The dynamic effects of incentives on task engagement.

[4th post in a series; start with the first post here]

This week, I’ve laid out a puzzle: motivational theories and research suggest that incentives reduce intrinsic motivation, so that task engagement is lower when a temporary incentive ends than if the incentive had never been offered in the first place.  This suggests that offering people temporary incentives for performance will backfire.  But tests of incentives in real-world settings have all found either no long-term effects or positive long-term effects.

Indranil Goswami tackled this puzzle in his dissertation, which has just been published in the January issue of JEP:General.  Prior studies generally only measured people’s behavior right after the incentive ended.  Indranil designed a new test to see how motivation to engage in a task compared before, during and after an incentive, and how it changed over time.

In his studies, people are given repeated choices between doing a 30 second math problem and watching a 30 second video.  There were three rounds:

Round 1: Participants made eight choices between math problems and videos.

Round 2: For half the people, an incentive was offered for the math task (5 cents for every time they chose the math problem and solved it correctly). Participants were told that the incentive would only apply in the current round. For the other half of the people, no incentive was mentioned. All participants made ten choices.

Round 3: The key test: all participants made another 12 choices between a math task and watching a video, with no incentives.

People who were given an incentive in Round 2 will probably do more of the math tasks while the incentive is available, compared to those who weren’t paid to do math. But what will happen in Round 3, when the incentive has ended and is no longer available?

According to the psychological theories we’ve been discussing,  people who were never paid still have their intrinsic motivation intact, and will keep doing the math, to the degree they find it interesting. But for people who were paid to do math during Round 2, the math task is now different — it either no longer provides autonomy, or they will have inferred that it’s an uninteresting task –and they won’t want to do it anymore in Round 3, now that they’re not being paid.  So, the results would be predicted to look like this:

PREDICTED RESULTS:

demonstration

Going back to the Deci, Koestner and Ryan paper, Indranil’s experiments correspond to a tangible expected reward that is performance contingent, which resulted in a negative effect on subsequent performance (d=-.28) in the 32 such studies they reviewed. If we were to ask Alfie Kohn, he would presumably endorse the Control (no payment) condition — sure, the payment gives us a short-term increase in the math task during Round 2, but at what cost to long-term motivation?

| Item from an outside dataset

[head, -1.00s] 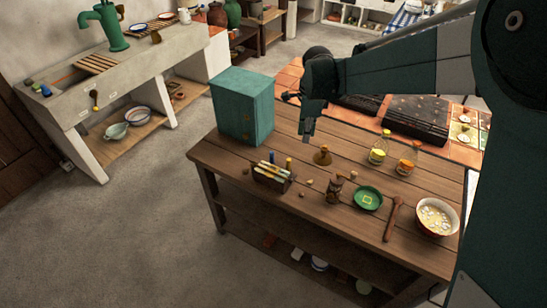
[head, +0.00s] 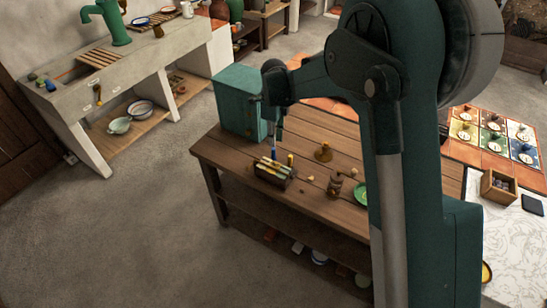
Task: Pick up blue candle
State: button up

Economists would tend to disagree, however. Incentives should increase the number of math tasks when people are being paid, but why would it have a negative effect afterwards?  Once the incentive ends, people should go back to doing as many math tasks as they enjoy, as if the incentive had never happened. Or, if the incentive actually helped them improve at the task by getting them to practice more in Round 2, then maybe they would continue to do a bit more than they had been doing before, as suggested by Fryer’s studies, which I discussed in the last post.

Indranil conducted a series of experiments, varying multiple factors.  Across the experiments, he had nearly 1100 participants who were in the versions described above.  This chart summarizes what he found:

ACTUAL RESULTS:

metachart

In Round 1, the two groups were the same.  Then, in Round 2, people who could earn money for solving the math problems did a lot more math problems, when they could earn money.  That makes sense.  The key question is what happens next, when the incentive ends.

In Trial 19, when the incentive ended, those people who had previously been paid to do math were suddenly a lot less likely to choose the math tasks.  They wanted to watch a video, not only more than they had before, but also more than the people who had never been paid an incentive in the first place. So it looks like intrinsic motivation was reduced — but only for a while.  It was still the case but weaker in Trial 20, and the difference was effectively eliminated by Trial 21.

So, after a minute and a half, a mere three choices later, the story had changed.  Whether the person had been paid an incentive or not didn’t matter for their willingness to do math rather than watch videos. After a few more choices, the pattern actually fully reverses, and the people who had been paid before are now doing more math problems, for free.

In a sense, both sets of findings from prior research were vindicated.  The immediate negative post-incentive effects on behavior that had been found in previous lab experiments were found here too.  On the other hand, the lack of an overall negative post-incentive effect observed in the field studies was replicated here as well.

What does it all mean? As far as policy implications, the results are quite inconsistent with the dire warnings about incentives.  Providing a temporary incentive can yield a boost in behavior while people are being paid, and only a small and brief decline afterwards. Maybe incentives work pretty well after all.